New diner destined for Aspen’s Main Street? Developer takes next steps with historic commission |

New diner destined for Aspen’s Main Street? Developer takes next steps with historic commission

Citing their desire to have Main Street Bakery redeveloped into a diner, Aspen’s Historic Preservation Commission members this week voted unanimously to approve a land-use plan for the high-profile property owned by developer Mark Hunt.

HPC members lauded the project, which includes a new 900-square-foot building facing Main Street that will connect underground to a historically designated structure that has been on the property for 130 years.

The 1889-built former Main Street Bakery building has been boarded up for more than three years, which many have said is an eyesore and a blight on downtown.

Hunt bought the property, located at 201 E. Main St. next to Paepcke Park, last summer from the estate of the late Leslie Rudd, who had intended to restore the property and open it as an organic grocery store and cafe.

He died when the historic building was under construction.

Hunt envisions it to be an all-day and night diner, and it’s his hope that market forces allow that.

“We can’t say with 100 percent certainty but we are hoping it’s going to be a diner,” he told HPC members Wednesday.

That’s what HPC members were banking on when they approved the roughly 3,400-square-foot development, saying they miss what was there before and think it’s a great project for the city.

Some members were heard after the vote saying they can’t wait to get their biscuits and coffee at a place that for decades had served as a community gathering spot when Bill and Jane Dinsmoor ran it from the late 1980s until they closed it in October 2016.

Hunt said on Friday that he hopes to obtain permits quickly and begin redeveloping the property as soon as possible.

“We’re fighting really hard to make it a diner,” he said, “and this approval got us one step closer.”

Getting the city to issue a building permit could take as little as six weeks to as long as 18 months, Hunt noted.

HPC chair Gretchen Greenwood, with the support of her fellow commission members, directed city planning staff to ask Aspen City Council to help expedite a building permit.

“It’s a public concern and a historic preservation concern and we would like to address it,” Greenwood said, noting the dilapidated condition of the property and the merit of the plans. “This an excellent project for the city.”

Council has the ability to “call up” HPC’s approval if it chooses to do so, and expediting a building permit could be considered during that public hearing.

The HPC is the primary approval authority because the property is in the Main Street historic district and the two buildings on it are designated historic.

Della Pegolotti, owner of Aspen Home Consignment, told HPC members Wednesday that customers are constantly coming into her store asking when the restaurant across street will be redeveloped and open.

She added that the loss of a restaurant has created a gaping whole of vitality in that part of town.

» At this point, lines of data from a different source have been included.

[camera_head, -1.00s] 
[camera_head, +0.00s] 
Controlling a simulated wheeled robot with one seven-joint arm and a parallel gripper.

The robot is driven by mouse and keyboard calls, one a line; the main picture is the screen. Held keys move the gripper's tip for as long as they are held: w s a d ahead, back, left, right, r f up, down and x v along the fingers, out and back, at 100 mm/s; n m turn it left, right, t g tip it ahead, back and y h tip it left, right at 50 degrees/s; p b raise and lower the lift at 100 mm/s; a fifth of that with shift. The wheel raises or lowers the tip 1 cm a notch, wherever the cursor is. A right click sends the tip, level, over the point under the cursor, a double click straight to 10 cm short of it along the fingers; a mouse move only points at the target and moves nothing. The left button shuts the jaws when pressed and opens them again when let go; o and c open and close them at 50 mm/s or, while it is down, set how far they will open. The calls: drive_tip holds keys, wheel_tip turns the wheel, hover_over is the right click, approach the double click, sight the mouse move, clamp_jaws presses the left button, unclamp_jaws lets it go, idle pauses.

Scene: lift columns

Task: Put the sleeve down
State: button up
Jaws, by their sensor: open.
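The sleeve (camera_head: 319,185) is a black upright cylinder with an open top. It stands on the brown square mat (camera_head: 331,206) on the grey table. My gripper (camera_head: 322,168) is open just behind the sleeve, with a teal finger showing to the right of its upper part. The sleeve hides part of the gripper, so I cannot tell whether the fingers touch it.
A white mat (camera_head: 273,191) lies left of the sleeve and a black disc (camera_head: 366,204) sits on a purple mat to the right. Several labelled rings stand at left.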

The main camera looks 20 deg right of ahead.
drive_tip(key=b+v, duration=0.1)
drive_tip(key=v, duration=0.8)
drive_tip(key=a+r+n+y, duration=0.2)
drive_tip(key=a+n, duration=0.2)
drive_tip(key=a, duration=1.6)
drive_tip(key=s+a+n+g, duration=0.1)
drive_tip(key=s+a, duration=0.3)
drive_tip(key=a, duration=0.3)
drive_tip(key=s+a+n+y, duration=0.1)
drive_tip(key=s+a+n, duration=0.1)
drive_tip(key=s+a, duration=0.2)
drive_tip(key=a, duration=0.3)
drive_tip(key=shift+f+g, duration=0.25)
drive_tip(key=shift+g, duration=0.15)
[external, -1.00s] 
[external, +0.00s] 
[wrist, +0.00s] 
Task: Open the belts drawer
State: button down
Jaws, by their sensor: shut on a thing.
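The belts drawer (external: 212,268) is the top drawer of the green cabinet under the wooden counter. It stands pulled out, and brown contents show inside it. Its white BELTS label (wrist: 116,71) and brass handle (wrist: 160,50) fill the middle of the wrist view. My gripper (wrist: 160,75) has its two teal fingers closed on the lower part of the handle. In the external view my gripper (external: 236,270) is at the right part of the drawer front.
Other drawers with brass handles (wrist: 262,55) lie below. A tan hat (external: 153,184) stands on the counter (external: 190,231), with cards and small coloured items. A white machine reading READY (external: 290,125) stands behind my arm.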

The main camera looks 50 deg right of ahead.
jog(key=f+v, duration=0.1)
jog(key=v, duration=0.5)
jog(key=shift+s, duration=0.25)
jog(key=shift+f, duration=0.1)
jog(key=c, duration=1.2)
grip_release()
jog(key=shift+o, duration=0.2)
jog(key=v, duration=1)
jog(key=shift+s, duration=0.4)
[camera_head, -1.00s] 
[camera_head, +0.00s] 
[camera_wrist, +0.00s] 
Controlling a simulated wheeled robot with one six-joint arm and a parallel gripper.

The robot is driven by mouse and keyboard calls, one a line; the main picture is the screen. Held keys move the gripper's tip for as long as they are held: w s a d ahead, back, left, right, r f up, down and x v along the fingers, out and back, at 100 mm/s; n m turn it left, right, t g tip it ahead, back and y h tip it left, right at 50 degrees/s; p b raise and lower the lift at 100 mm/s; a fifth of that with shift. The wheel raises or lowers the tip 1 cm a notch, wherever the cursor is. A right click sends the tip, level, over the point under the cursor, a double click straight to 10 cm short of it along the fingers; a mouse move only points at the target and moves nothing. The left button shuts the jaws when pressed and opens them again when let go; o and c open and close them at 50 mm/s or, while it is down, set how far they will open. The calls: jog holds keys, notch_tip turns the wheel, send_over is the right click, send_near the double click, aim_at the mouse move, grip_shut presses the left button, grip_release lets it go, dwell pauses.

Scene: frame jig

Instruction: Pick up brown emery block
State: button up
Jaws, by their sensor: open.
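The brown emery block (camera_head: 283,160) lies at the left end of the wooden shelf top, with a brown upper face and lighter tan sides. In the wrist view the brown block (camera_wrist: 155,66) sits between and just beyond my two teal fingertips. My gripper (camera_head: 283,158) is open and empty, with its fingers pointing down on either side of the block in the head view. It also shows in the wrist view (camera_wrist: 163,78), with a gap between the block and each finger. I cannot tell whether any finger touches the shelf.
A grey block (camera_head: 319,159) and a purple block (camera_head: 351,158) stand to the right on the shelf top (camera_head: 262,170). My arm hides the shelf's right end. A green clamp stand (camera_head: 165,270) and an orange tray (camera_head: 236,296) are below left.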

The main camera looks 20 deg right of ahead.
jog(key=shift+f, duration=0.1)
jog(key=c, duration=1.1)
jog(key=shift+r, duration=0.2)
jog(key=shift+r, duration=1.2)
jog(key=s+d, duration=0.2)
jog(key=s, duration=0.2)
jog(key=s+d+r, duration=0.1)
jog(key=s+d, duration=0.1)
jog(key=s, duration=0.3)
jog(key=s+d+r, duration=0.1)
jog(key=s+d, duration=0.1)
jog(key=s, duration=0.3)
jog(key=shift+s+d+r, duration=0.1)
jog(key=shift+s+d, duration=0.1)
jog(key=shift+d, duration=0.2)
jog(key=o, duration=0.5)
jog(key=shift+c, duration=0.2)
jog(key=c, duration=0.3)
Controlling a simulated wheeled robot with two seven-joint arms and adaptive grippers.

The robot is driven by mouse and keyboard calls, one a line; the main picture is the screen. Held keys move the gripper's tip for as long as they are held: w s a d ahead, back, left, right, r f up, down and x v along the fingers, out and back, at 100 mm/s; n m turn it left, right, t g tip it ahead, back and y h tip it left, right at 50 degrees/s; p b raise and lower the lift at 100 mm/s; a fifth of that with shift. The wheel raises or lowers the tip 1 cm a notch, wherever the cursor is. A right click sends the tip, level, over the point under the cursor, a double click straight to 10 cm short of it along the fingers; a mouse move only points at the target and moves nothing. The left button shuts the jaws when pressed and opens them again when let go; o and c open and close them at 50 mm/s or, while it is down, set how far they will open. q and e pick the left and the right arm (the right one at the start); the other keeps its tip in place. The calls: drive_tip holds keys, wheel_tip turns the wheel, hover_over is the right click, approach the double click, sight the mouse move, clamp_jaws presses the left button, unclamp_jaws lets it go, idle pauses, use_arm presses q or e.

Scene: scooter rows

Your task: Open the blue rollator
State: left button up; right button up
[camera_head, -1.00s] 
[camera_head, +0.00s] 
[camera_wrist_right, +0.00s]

“I encourage it to get moving,” Pegolotti said. “I want it to be more active and vibrant. … I feel like I am on an island.”

Based on feedback and concerns from HPC and city planning staff in September, Hunt and his team did a complete revision of their previous site plan.

Previously, the additional building was on the south end of the property near the alley, and a water fountain and a fireplace in an outdoor courtyard were visible from Main Street.

They eliminated those amenities and moved the new, one-story building so it will face Main Street.

An outdoor seating area with a fire pit is now located behind the building.

Sara Adams, a principal of the land use planning firm BendonAdams that is part of Hunt’s team, noted that the property could be developed with 9,000 square feet of commercial, or become residential.

The new building also could be two-story, but Hunt believes his plan is more appropriate for the mixed-use zone district.

“I think all of us care about this property,” Adams said, “and we want something here and to bring it back online.”